M. Berg s’est interdit volontairement tous ces développements faciles ; il est de l’école réaliste des Fechner, des Grant Allen, des Sully. Il prend la musique dans son état le plus rudimentaire, persuadé que l’étude de l’embryon doit précéder celle de l’organisme adulte. Réduite à la plus simple expression, la musique n’est que la succession de certains sons dont l’acuité et le mouvement sont soumis à des règles plus ou moins précises : quelle est la source du plaisir que nous éprouvons à les percevoir ? C’est à Darwin que l’auteur emprunte sa réponse. Darwin part du fait que chez les animaux chanteurs, les oiseaux, les insectes, certains mammifères, la saison du chant coïncide avec celle des amours ; il conclut, par induction, que les premiers hommes, ou plutôt les anthropoïdes dont nous descendons, faisaient usage de la voix pour attirer l’attention des femelles qu’ils convoitaient. Un rapport étroit s’établit à la longue entre le chant et les sentiments impétueux d’amour, de rivalité, de joie, de triomphe qui en accompagnaient toujours la production ; transmise par l’hérédité aux générations successives, cette association finit par devenir indissoluble et subsista alors même que le chant eut cessé d’être exclusivement affecté à son objet primitif. Voilà pourquoi la musique sert maintenant encore à traduire et à exciter des émotions analogues à celles qui lui donnèrent jadis naissance.
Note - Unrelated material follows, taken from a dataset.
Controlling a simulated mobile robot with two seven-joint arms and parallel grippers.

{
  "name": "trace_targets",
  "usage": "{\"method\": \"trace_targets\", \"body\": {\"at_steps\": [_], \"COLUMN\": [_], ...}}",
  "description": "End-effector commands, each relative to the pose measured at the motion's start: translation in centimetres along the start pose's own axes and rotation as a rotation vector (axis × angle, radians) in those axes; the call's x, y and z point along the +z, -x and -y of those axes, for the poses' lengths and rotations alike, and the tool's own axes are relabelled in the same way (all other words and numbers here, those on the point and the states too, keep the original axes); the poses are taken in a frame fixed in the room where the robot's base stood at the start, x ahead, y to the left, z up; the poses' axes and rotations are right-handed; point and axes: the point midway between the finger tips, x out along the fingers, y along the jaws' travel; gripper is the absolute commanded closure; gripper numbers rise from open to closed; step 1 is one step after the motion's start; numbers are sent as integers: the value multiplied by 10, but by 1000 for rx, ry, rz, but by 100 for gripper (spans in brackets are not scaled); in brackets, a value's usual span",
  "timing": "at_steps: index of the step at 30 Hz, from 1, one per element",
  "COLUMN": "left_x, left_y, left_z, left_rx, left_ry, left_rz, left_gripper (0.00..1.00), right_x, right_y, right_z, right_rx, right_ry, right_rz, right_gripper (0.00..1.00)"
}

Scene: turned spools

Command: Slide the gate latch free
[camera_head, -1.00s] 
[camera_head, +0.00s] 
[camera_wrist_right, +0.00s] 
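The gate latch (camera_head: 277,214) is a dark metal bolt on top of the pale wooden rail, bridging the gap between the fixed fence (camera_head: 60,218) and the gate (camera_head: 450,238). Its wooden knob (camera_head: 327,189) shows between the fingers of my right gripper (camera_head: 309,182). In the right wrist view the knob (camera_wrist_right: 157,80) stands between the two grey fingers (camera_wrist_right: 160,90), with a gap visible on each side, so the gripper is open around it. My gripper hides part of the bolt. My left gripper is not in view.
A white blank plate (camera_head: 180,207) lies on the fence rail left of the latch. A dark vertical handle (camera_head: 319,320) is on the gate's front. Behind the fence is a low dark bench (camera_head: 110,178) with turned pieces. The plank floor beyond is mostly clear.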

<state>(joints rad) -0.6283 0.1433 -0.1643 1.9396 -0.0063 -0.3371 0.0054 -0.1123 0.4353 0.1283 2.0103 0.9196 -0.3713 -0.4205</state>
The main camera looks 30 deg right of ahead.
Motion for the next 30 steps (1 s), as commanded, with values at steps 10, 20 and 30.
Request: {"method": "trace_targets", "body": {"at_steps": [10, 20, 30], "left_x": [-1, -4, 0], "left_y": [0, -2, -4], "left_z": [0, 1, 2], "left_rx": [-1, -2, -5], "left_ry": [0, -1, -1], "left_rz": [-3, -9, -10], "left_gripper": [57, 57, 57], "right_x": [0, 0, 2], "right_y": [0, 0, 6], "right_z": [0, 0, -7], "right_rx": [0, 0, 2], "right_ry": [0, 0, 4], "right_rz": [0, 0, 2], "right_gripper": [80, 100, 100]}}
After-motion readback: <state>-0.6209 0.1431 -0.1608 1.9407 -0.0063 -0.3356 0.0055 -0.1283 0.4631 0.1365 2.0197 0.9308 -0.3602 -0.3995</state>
Cette hypothèse explique le plaisir musical en général, mais il reste à faire voir pourquoi l’oreille préfère tels sons à tels autres, pourquoi elle n’accepte pas indifféremment toutes les combinaisons de notes, de rythmes et d’accords. D’après M. Berg, ces exigences, que la sélection sexuelle et l’hérédité ont rendues de plus en plus générales et impérieuses, ont des causes purement négatives : l’oreille ne choisit pas les sons qui lui font le plus de plaisir, mais ceux qui l’affectent le moins péniblement. Les règles fondamentales de la musique résultent nécessairement, comme l’a montré Helmholtz, de la constitution de l’appareil auditif et de la physiologie des centres nerveux. Un ébranlement régulier, isochrone des filets acoustiques produit moins de fatigue qu’une oscillation intermittente et désordonnée : de là notre aversion naturelle pour les bruits et les dissonances que les interférences accompagnent. L’excitation continuelle des mêmes cordes lasse plus vite que l’alternance des différentes parties de l’oreille ; une acuité trop grande, une intensité excessive ou trop faible nécessitent encore des efforts pénibles : au contraire, le rythme, le retour périodique et prévu de certaines suites mélodiques, tout ce que fait la symétrie et l’ordonnance du chant, rend plus facile la perception, demande une moindre dépense d’attention et de force, partant charme l’oreille. Ce qu’elle recherche par-dessus tout, c’est un moyen terme entre le caprice sans règle et la monotonie sans intérêt.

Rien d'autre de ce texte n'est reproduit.